Le syndicaliste s’inquiète aussi de l’avenir d’Endel, « peu à peu découpée en morceaux dont les pans les moins rentables pourront être abandonnés », et plus largement du bon fonctionnement des centrales électriques. Car la filiale est n°1 sur le marché de la maintenance nucléaire — EDF a en effet externalisé la majeure partie de cette activité. Ses quelque 3 400 salariés interviennent sur les cinquante-six réacteurs hexagonaux, pour faire des réparations, entretenir les outils…
Ils travaillent en particulier sur les corrosions sous contrainte qui ont mis à l’arrêt une grande partie du parc nucléaire. « Si Altrad casse Endel, comment assurera-t-on demain la maintenance des centrales nucléaires ? » interroge Frédérik Conseil. (...)
La situation des salariés d’Altrad Endel fait écho aux problèmes récurrents que rencontrent les sous-traitants du nucléaire : mauvaises rémunérations, exposition à de la radioactivité, manque de protection, turn-over important. Avec des conséquences potentiellement désastreuses pour la sûreté nucléaire : pour le syndicaliste Gilles Reynaud, interrogé par Reporterre, la logique du « low-cost » qui prévaut parmi les entreprises sous-traitantes « va conduire à des déconvenues ».
En septembre dernier, le député François Ruffin s’était d’ailleurs inquiété du « dépeçage d’Endel » auprès du ministre de l’Économie : « C’est le secteur nucléaire qui va se trouver un peu plus dans le chaos, avec l’un de ses chaînons pour la maintenance qui sera moins sécurisé que fragilisé », avait-il alerté.
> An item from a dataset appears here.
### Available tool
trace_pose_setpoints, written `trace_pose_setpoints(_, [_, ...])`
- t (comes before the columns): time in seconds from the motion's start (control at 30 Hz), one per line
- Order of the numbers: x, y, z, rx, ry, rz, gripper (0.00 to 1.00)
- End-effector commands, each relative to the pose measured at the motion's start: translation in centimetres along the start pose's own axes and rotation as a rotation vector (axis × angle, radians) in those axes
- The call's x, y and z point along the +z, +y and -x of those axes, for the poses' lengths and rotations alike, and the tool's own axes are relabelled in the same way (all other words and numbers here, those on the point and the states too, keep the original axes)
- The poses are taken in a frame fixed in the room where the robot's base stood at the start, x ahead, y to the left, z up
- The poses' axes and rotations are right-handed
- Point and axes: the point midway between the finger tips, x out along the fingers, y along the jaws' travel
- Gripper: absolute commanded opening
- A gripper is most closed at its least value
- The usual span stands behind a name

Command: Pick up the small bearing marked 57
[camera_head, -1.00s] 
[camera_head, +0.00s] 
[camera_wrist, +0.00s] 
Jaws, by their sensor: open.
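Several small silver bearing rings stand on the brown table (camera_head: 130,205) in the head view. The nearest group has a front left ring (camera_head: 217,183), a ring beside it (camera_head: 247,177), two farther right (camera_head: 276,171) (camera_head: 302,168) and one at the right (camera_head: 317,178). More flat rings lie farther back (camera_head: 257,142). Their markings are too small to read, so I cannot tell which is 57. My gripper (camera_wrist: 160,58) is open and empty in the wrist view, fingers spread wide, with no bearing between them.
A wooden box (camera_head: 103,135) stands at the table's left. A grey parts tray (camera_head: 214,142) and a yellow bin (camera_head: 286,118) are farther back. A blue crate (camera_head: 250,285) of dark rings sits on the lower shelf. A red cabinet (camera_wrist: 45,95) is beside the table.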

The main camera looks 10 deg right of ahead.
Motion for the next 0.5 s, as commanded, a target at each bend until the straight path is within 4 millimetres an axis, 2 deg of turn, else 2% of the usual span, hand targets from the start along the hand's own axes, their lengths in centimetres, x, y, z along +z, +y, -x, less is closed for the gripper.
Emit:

Pour l’élu de la Somme, mieux vaut une grande entreprise, bien structurée, qui assure l’entretien des réacteurs, plutôt qu’une « kyrielle de sociétés qui recourront, in fine, à la sous-traitance de la sous-traitance ». Une interrogation restée, pour le moment, sans réponse du gouvernement. (...)
En attendant, l’incompréhension et la colère montent parmi les salariés. « Mohed Altrad s’est sans doute dit qu’il y a avait du pognon à se faire dans le nucléaire, avec le vieillissement des centrales et les nouveaux EPR, dénonce Frédérik Conseil, mais la maintenance nucléaire ne peut pas répondre uniquement à une logique financière de maximisation des profits. » (...)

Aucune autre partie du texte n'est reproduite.